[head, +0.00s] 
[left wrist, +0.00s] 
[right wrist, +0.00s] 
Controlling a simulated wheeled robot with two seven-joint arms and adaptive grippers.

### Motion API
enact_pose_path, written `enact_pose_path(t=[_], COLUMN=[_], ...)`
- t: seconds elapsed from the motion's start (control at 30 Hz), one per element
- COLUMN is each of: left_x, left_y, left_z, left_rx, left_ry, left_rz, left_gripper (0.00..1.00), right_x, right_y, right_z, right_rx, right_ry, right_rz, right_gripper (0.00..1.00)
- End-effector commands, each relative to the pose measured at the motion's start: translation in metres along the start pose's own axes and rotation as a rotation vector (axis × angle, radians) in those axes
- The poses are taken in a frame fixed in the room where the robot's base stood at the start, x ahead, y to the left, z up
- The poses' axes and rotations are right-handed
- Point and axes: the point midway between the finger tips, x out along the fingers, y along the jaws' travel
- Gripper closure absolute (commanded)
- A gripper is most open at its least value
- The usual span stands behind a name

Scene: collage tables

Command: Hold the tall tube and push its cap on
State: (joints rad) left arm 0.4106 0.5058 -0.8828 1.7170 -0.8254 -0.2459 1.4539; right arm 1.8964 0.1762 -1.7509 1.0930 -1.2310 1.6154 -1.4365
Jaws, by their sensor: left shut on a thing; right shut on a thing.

________________________

• **CHALLENGE**
Write the entire listing out again, word for word.

• **ANSWER**
[head, +0.00s] 
[left wrist, +0.00s] 
[right wrist, +0.00s] 
Controlling a simulated wheeled robot with two seven-joint arms and adaptive grippers.

### Motion API
enact_pose_path, written `enact_pose_path(t=[_], COLUMN=[_], ...)`
- t: seconds elapsed from the motion's start (control at 30 Hz), one per element
- COLUMN is each of: left_x, left_y, left_z, left_rx, left_ry, left_rz, left_gripper (0.00..1.00), right_x, right_y, right_z, right_rx, right_ry, right_rz, right_gripper (0.00..1.00)
- End-effector commands, each relative to the pose measured at the motion's start: translation in metres along the start pose's own axes and rotation as a rotation vector (axis × angle, radians) in those axes
- The poses are taken in a frame fixed in the room where the robot's base stood at the start, x ahead, y to the left, z up
- The poses' axes and rotations are right-handed
- Point and axes: the point midway between the finger tips, x out along the fingers, y along the jaws' travel
- Gripper closure absolute (commanded)
- A gripper is most open at its least value
- The usual span stands behind a name

Scene: collage tables

Command: Hold the tall tube and push its cap on
State: (joints rad) left arm 0.4106 0.5058 -0.8828 1.7170 -0.8254 -0.2459 1.4539; right arm 1.8964 0.1762 -1.7509 1.0930 -1.2310 1.6154 -1.4365
Jaws, by their sensor: left shut on a thing; right shut on a thing.

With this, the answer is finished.